* **Instructions for the task**: Check every line below for the word "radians" and show those that hold it.

╭──

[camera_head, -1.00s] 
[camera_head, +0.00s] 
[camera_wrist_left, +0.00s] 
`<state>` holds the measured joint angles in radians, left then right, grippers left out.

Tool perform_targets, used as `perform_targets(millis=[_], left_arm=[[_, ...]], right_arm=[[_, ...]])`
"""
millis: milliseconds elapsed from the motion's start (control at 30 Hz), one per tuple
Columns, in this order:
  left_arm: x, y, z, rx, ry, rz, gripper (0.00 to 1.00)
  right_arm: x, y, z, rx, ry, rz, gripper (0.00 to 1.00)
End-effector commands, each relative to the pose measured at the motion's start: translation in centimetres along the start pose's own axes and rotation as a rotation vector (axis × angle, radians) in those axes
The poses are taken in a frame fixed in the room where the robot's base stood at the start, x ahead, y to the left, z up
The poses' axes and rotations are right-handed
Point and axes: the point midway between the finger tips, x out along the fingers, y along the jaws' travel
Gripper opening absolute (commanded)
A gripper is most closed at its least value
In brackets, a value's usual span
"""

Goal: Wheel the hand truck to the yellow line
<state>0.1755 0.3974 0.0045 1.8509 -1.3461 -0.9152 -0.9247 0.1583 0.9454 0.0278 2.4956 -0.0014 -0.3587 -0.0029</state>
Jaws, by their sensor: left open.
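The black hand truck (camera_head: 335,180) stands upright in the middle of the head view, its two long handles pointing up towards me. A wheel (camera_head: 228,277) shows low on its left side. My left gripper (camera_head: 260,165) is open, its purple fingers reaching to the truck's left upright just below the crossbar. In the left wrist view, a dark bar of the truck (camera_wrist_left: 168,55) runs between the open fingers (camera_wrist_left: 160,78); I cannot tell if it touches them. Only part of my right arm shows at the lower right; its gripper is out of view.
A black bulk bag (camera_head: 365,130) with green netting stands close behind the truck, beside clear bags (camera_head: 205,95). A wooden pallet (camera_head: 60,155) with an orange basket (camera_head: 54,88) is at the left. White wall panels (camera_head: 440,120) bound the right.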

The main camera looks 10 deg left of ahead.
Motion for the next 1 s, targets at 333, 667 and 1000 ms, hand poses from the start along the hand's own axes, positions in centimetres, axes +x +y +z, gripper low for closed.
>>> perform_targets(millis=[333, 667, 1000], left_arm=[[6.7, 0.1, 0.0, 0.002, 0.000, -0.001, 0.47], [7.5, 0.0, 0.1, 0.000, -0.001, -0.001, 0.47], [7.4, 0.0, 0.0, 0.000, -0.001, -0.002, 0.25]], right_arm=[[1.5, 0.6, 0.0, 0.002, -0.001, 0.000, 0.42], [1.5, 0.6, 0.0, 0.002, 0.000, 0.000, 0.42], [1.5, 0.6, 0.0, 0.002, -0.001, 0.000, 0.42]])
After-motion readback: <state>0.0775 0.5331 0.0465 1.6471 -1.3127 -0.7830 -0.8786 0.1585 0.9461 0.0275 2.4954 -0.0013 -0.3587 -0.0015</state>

╰──

* **Expected output**:
`<state>` holds the measured joint angles in radians, left then right, grippers left out.
End-effector commands, each relative to the pose measured at the motion's start: translation in centimetres along the start pose's own axes and rotation as a rotation vector (axis × angle, radians) in those axes

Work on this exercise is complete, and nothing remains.